The ministry yesterday said it will hold a symposium on globalizing Korean food at the Korea Agro-Fisheries Trade Corp. headquarters in Seoul Oct. 16 on the sidelines of the 2008 Korean Food Expo.

“Our goal is not merely increasing the number of Korean restaurants overseas, but also making locals run Korean restaurants to attract non-Koreans rather than simply Korean tourists or ethnic Koreans abroad,” said corporation CEO Yoon Jang-bae.

To globalize Korean food, the ministry will introduce a certification system for outstanding Korean restaurants overseas; create a database and network among Korean restaurants worldwide; and develop and promote standard recipes and representative Korean dishes.

To heighten the image of Korean food, the ministry will seek to arouse interest in Korean cuisine, including the integration of tableware and cooking utensils with Korean culture, and develop culinary costumes.

Government-accredited Korean food certification will help foster Korean culinary academies and open Korean culinary education in colleges and famous cooking schools abroad.

Though Korean cuisine in Korea is taught at more than 80 private institutes and several traditional food think tanks and colleges, the majority of the courses are small, not specialized, and focus on helping students achieve certification.

To better market Korean food, the government is also reviewing deploying chefs specializing in Korean cuisine to foreign missions.

The ministry and the corporation will spend on the globalization project 20 billion won (14.6 million dollars) next year and 35 billion won in 2010. Loans of up to one billion won will be extended to each Korean restaurant opening abroad at an annual interest of four percent.

“Through just sushi, Japanese dishes have become a leading global food.
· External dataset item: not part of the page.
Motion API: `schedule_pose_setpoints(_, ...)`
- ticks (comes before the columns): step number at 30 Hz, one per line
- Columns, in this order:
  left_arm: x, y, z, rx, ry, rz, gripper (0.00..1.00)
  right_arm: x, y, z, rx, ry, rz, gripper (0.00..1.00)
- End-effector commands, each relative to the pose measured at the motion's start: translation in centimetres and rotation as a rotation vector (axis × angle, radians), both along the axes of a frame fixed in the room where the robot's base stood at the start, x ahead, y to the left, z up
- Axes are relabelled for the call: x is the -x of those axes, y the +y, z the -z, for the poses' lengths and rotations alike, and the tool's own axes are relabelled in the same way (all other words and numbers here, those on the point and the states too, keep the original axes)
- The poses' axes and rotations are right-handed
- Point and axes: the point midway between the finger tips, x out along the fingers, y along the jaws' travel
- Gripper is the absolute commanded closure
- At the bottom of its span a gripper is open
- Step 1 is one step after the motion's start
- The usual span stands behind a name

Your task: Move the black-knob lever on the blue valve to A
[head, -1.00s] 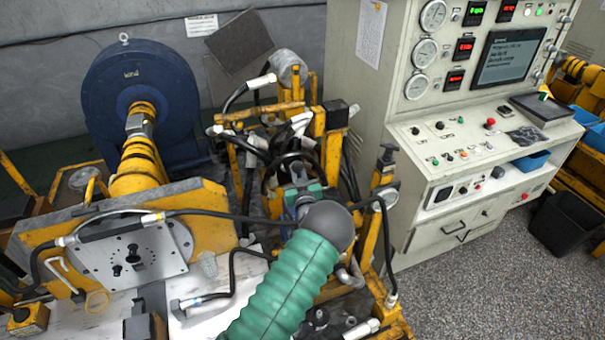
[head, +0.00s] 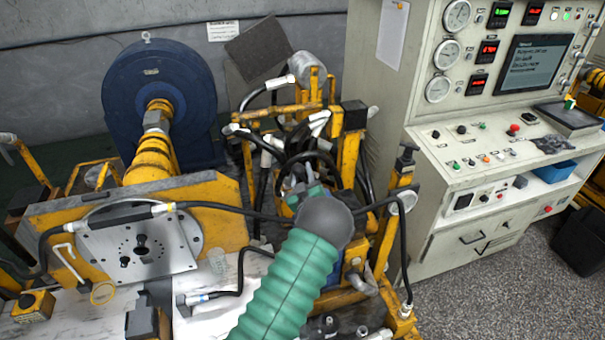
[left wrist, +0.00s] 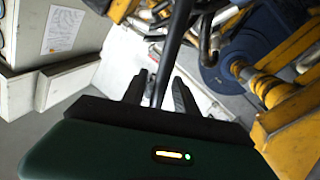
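My left arm, in a green ribbed sleeve, reaches up from the bottom middle of the head view. Its end lies over the valve and hose cluster (head: 300,140), and its dark round joint hides much of that area. A small blue part (head: 331,274) shows beside the sleeve; I cannot tell whether it is the blue valve. I cannot make out the black-knob lever or the A mark. In the left wrist view my left gripper (left wrist: 160,78) has its two dark fingers apart. A dark rod runs between or behind them; I cannot tell its contact. My right gripper is out of view.
Black hoses (head: 225,207) cross near the arm. A yellow frame with a steel plate (head: 140,240) and a blue motor (head: 160,100) stand at left. A grey control cabinet (head: 425,190) stands at right, with bare floor (head: 490,300) before it.

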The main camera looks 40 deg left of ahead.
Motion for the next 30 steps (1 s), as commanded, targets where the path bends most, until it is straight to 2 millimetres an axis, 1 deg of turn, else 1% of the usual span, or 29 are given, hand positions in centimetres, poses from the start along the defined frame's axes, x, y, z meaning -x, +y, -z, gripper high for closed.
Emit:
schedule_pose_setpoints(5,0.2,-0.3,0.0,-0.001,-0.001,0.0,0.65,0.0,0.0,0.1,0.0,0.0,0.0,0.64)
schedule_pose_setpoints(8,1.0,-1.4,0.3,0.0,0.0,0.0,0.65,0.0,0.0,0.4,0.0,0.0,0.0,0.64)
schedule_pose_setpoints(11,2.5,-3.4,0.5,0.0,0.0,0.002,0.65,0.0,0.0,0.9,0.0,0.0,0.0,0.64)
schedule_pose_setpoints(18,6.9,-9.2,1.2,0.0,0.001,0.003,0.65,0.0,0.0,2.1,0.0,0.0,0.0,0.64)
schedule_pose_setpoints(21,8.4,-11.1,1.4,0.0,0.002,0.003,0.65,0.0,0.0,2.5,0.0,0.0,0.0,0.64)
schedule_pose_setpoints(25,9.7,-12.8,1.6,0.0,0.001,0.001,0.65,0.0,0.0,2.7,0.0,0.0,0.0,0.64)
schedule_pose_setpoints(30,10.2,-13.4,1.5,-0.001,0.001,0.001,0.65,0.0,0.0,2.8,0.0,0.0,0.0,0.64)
We will select Korea’s representative items and systematically standardize their cooking methods and ingredients as part of our effort to globalize Korean food,” the corporation said.

“In fancy Japanese restaurants in New York, a person can pay up to 400 dollars for a meal but no Korean restaurant so far can say the same,” Yoon said. “I will make Korean food, which has great taste, style, meaning and culture, a favorite of people around the world.”